▶ **THE REQUEST**: Leave the pictures out and write out exactly the lines from the top of the entries through the line containing "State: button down".

━━━ DATASET CONTENT ━━━

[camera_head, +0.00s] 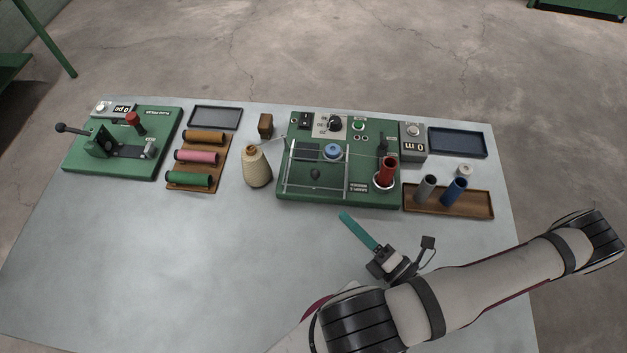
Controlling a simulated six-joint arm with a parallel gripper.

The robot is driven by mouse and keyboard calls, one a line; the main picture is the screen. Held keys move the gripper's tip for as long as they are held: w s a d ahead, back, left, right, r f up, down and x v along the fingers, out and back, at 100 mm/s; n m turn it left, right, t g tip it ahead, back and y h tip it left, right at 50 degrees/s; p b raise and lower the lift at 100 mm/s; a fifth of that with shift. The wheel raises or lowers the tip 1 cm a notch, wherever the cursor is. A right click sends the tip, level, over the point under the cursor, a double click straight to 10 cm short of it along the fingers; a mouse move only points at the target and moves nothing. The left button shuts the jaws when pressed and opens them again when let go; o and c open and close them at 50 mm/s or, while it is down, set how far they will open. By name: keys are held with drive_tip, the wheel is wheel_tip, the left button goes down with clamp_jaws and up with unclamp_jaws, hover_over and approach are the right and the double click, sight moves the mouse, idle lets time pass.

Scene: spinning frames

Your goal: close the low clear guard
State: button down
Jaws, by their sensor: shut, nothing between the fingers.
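The low clear guard (318,190) is a see-through panel with pale edges at the front left of the right-hand green machine (370,135). A blue round part (333,151) and a small dark knob (315,174) show at or through it. I cannot tell how far the guard stands open. My gripper (345,217) is shut and empty, its long teal fingers together. They point up and left, in front of the machine's front edge and apart from the guard in the picture.
A red spool (387,172) stands upright right of the guard. A cream thread cone (256,167) stands left of the machine. A brown tray (470,202) with grey and blue spools lies right. Another green machine (160,130) is far left. The table's front left is clear.

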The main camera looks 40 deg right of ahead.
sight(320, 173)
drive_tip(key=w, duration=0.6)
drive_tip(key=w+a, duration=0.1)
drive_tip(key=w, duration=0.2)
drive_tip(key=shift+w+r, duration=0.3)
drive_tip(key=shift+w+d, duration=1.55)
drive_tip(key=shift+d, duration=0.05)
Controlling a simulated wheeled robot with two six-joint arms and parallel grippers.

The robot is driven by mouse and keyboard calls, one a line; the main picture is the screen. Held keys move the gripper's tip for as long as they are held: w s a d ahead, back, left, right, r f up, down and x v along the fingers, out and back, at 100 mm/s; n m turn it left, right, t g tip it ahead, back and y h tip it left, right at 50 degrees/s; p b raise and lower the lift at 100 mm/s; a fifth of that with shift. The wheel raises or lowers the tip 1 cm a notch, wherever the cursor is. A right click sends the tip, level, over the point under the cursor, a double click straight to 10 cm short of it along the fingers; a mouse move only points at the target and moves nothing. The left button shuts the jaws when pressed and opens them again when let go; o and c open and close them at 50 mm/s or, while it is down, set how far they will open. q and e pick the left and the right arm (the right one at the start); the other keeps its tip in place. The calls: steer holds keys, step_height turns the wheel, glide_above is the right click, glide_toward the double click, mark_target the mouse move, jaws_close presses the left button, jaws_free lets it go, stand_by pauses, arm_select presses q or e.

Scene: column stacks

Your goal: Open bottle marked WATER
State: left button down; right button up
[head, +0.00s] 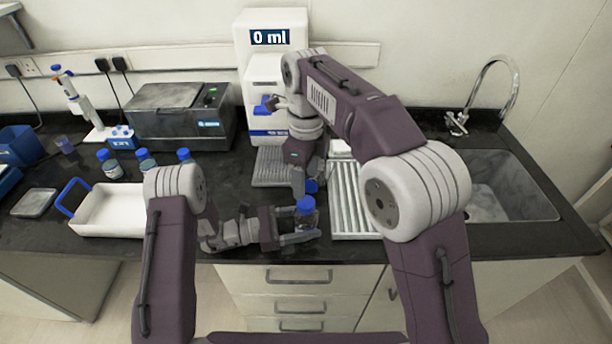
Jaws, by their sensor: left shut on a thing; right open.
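A small bottle with a blue cap (306,204) is held upright between the fingers of my left gripper (300,232), near the counter's front edge. Its label is too small to read, so I cannot tell whether it says WATER. My right gripper (305,185) points down just behind the bottle; it is open, and its fingertips are mostly hidden.
Several blue-capped bottles (110,164) stand behind a white tray (110,211) at left. A dispenser reading "0 ml" (271,60) stands behind my right arm. A white ribbed rack (352,205) lies right of the held bottle, then a sink (500,190).

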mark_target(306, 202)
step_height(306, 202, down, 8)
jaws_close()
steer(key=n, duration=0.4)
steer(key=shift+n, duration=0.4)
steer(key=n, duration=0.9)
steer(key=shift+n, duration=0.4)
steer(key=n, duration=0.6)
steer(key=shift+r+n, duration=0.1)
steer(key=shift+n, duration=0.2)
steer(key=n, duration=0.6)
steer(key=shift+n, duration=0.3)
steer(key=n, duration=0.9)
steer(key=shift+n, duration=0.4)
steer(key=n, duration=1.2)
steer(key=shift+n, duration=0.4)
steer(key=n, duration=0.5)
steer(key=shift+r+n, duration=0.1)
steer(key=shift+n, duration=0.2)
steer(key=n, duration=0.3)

━━━

▶ **EXERCISE RESPONSE**:
[camera_head, +0.00s] 
Controlling a simulated six-joint arm with a parallel gripper.

The robot is driven by mouse and keyboard calls, one a line; the main picture is the screen. Held keys move the gripper's tip for as long as they are held: w s a d ahead, back, left, right, r f up, down and x v along the fingers, out and back, at 100 mm/s; n m turn it left, right, t g tip it ahead, back and y h tip it left, right at 50 degrees/s; p b raise and lower the lift at 100 mm/s; a fifth of that with shift. The wheel raises or lowers the tip 1 cm a notch, wherever the cursor is. A right click sends the tip, level, over the point under the cursor, a double click straight to 10 cm short of it along the fingers; a mouse move only points at the target and moves nothing. The left button shuts the jaws when pressed and opens them again when let go; o and c open and close them at 50 mm/s or, while it is down, set how far they will open. By name: keys are held with drive_tip, the wheel is wheel_tip, the left button goes down with clamp_jaws and up with unclamp_jaws, hover_over and approach are the right and the double click, sight moves the mouse, idle lets time pass.

Scene: spinning frames

Your goal: close the low clear guard
State: button down

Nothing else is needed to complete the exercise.